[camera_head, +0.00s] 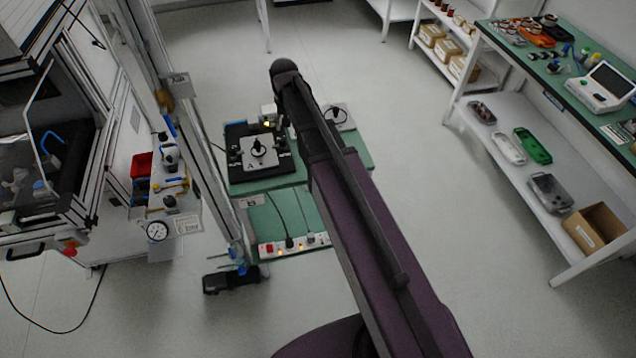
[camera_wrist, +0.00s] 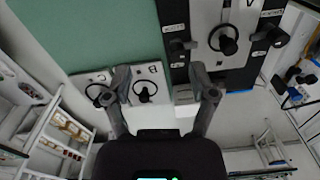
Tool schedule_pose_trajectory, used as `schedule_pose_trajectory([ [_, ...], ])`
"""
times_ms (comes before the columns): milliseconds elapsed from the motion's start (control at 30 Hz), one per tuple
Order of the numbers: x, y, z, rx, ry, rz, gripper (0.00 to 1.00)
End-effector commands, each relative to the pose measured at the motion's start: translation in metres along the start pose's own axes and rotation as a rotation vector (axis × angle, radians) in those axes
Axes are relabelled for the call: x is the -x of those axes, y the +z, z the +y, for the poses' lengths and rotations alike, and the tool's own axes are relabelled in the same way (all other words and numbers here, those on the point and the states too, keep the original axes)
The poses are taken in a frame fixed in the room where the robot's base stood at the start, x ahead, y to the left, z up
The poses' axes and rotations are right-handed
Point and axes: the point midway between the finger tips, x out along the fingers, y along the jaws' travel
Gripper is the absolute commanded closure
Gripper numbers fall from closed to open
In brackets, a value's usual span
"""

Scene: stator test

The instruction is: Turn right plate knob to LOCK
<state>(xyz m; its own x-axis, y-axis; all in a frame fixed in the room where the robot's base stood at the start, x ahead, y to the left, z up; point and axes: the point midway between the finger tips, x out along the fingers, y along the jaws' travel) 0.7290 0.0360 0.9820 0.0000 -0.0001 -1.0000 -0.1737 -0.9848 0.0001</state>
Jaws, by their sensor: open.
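In the head view, a light plate (camera_head: 341,121) with a dark knob (camera_head: 336,112) sits at the right of the green table, partly hidden by my arm. In the wrist view, two white plates with black knobs lie side by side on the green table; one plate (camera_wrist: 153,74) with its knob (camera_wrist: 144,96) appears between my fingers, and the other plate (camera_wrist: 83,79) is left of it. Which one is the right plate I cannot tell. My gripper (camera_wrist: 160,76) is open and empty, apart from the knobs. Its tips are hidden in the head view. The LOCK marking is unreadable.
A black fixture (camera_head: 236,134) on the table carries a white plate (camera_head: 268,158) with a large knob (camera_head: 258,147). A power strip (camera_head: 290,244) lies on the lower shelf. A framed machine (camera_head: 60,150) stands left; a loaded bench (camera_head: 590,85) stands right.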

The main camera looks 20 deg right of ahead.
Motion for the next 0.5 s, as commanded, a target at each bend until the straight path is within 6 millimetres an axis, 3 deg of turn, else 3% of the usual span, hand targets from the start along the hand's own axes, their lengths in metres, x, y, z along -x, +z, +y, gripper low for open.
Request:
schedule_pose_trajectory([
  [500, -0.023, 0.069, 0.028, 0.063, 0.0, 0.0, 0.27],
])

Exercise directions :: Copy, from the material above, each line in which the string "along" occurs.

Solved exercise ::
End-effector commands, each relative to the pose measured at the motion's start: translation in metres along the start pose's own axes and rotation as a rotation vector (axis × angle, radians) in those axes
Point and axes: the point midway between the finger tips, x out along the fingers, y along the jaws' travel
<state>(xyz m; its own x-axis, y-axis; all in a frame fixed in the room where the robot's base stood at the start, x ahead, y to the left, z up; point and axes: the point midway between the finger tips, x out along the fingers, y along the jaws' travel) 0.7290 0.0360 0.9820 0.0000 -0.0001 -1.0000 -0.1737 -0.9848 0.0001</state>
Motion for the next 0.5 s, as commanded, a target at each bend until the straight path is within 6 millimetres an axis, 3 deg of turn, else 3% of the usual span, hand targets from the start along the hand's own axes, their lengths in metres, x, y, z along -x, +z, +y, gripper low for open.

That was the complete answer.